Weather on the Broken Skull River
The Broken Skull River is located in a semi arid region. Be prepared for a wide range of weather conditions. Weather can change quickly in mountainous areas like the Broken Skull. It is not unusual to have hot sunshine and rainfall in the same day. Weather typically improves as groups descend from the mountains into the wider South Nahanni river valley. Summer weather can be hot and dry although (on the rare occasion) it could snow, especially near the end of August. While inclement weather is a possibility at anytime, the weather is usually moderate. The average July temperature is 16°C and during August is 14°C, although temperatures of 30 degrees are not uncommon. Summer precipitation is mainly convective in nature, occurring mainly in the afternoons or evenings in the form of showers or thunderstorms.

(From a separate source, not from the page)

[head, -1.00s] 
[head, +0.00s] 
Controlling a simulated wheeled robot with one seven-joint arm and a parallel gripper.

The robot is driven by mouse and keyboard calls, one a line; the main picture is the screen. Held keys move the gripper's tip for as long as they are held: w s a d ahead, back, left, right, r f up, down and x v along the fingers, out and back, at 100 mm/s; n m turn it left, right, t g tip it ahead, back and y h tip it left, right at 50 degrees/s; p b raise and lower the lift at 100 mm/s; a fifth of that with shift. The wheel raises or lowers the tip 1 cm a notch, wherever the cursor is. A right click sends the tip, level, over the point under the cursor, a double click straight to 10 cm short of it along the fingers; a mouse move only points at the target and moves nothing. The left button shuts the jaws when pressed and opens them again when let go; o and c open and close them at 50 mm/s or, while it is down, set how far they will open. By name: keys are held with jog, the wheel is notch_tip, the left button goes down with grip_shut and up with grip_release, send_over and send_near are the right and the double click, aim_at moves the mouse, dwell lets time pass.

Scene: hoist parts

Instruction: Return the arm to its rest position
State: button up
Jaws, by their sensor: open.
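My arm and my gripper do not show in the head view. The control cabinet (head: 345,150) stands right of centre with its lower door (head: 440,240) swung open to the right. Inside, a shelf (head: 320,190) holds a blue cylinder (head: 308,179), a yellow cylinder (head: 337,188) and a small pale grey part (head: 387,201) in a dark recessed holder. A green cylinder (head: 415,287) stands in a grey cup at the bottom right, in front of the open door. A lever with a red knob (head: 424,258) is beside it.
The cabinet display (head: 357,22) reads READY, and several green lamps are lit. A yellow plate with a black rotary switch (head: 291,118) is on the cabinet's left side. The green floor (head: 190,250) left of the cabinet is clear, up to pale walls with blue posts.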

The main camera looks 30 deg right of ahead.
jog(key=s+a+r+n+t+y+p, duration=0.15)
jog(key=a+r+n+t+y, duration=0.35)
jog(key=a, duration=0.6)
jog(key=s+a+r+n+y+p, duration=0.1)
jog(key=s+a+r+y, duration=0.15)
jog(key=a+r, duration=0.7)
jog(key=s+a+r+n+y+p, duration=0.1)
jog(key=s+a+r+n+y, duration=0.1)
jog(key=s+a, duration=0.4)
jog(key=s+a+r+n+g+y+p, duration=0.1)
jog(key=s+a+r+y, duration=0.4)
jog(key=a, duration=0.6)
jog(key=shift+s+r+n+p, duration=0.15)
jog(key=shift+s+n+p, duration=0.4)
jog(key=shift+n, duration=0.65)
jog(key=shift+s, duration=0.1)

We provide you with appropriate recommendations for what to pack and wear in our Nahanni trip information.
Flora and Fauna
The flora of the Nahanni River watershed may be more diverse than that of any other region of comparable size in the NWT. Although white and black spruce predominate, there is a fascinating variety of other vegetation in the region, including on the Broken Skull River. The diverse and abundant plant life on the Broken Skull will be of interest to wild flower enthusiasts and anyone wishing to learn more about the rich natural world they are travelling through. This is primarily due to the existence of highly specialized habitats like hot springs, mist zones near waterfalls, unglaciated terrain and areas of discontinuous permafrost. Wildlife in the region are diverse and abundant. Moose, woodland caribou, grizzly and black bears frequent the Broken Skull River Valley, as do porcupine, beaver and a number of smaller rodents. The clear waters at Divide Lake and along the Broken Skull and its tributaries offer the opportunity to catch Dolly Varden, lake trout and grayling. One hundred and seventy species of birds have been recorded in Nahanni National Park including trumpeter swans, bald eagles, golden eagles, peregrine and gyrfalcons.